The definition of open subscheme in Hartshorne is so bad that the first sentence he writes after it is false!
That sentence is: Note that every open subset of a scheme carries a unique structure of open subscheme (Ex.2.2).
This is false: indeed, replacing $\mathcal O_{X|U}$ by an isomorphic sheaf you will get another scheme (albeit isomorphic, of course) and the claimed unicity does not hold..
And you really get other schemes because a scheme is a pair formed by a topological space and a sheaf of rings, not an isomorphism class of sheaves of rings.
So that the collection of subscheme structures on an open subset $U$ of a scheme $X$ would not even be a set with Hartshorne's definition ...

Of course in EGA, Görz-Wedhorn, Qing Liu,... you will find the reasonable definition that an open subscheme of $X$ is an open subset $U\subset X$ endowed with the restricted sheaf $\mathcal O_{X|U}$ , and not some arbitrary sheaf isomorphic to it. There is of course a canonical morphism of schemes $j:U\to X$

Edit: Open immersions Once you have the correct notion of open subscheme, you have no choice for defining an open immersion $Y\to X$. The natural idea is that you want it to be an isomorphism $g:Y \stackrel {\sim}{\to} U $ where $U\subset X$ is an open subscheme. However this has the wrong target, so you just compose it with the canonical morphism $j:U\to X$ mentioned above and you get the required immersion $f=j\circ g:Y\to X$, just as Wikipedia and most other references say.
And, quite satisfactorily, $j:U\to X$ itself is then an open immersion ( take $g=id_U$).

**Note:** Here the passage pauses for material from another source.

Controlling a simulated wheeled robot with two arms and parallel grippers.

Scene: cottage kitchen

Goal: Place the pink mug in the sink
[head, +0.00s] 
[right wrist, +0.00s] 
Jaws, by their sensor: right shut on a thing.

A criterion for being an open immersion: In practice to prove that a morphism $f:Y\to X$ is an open immersion, it suffices to check that:
a) $f$ induces a homeomorphism of $Y$ onto an open subset $U$ of $X$.
b) For all $y\in Y$ the local morphism $f^\ast_y: \mathcal O_{X,f(y)} \to \mathcal O_{Y,y}$ is an isomorphism of local rings.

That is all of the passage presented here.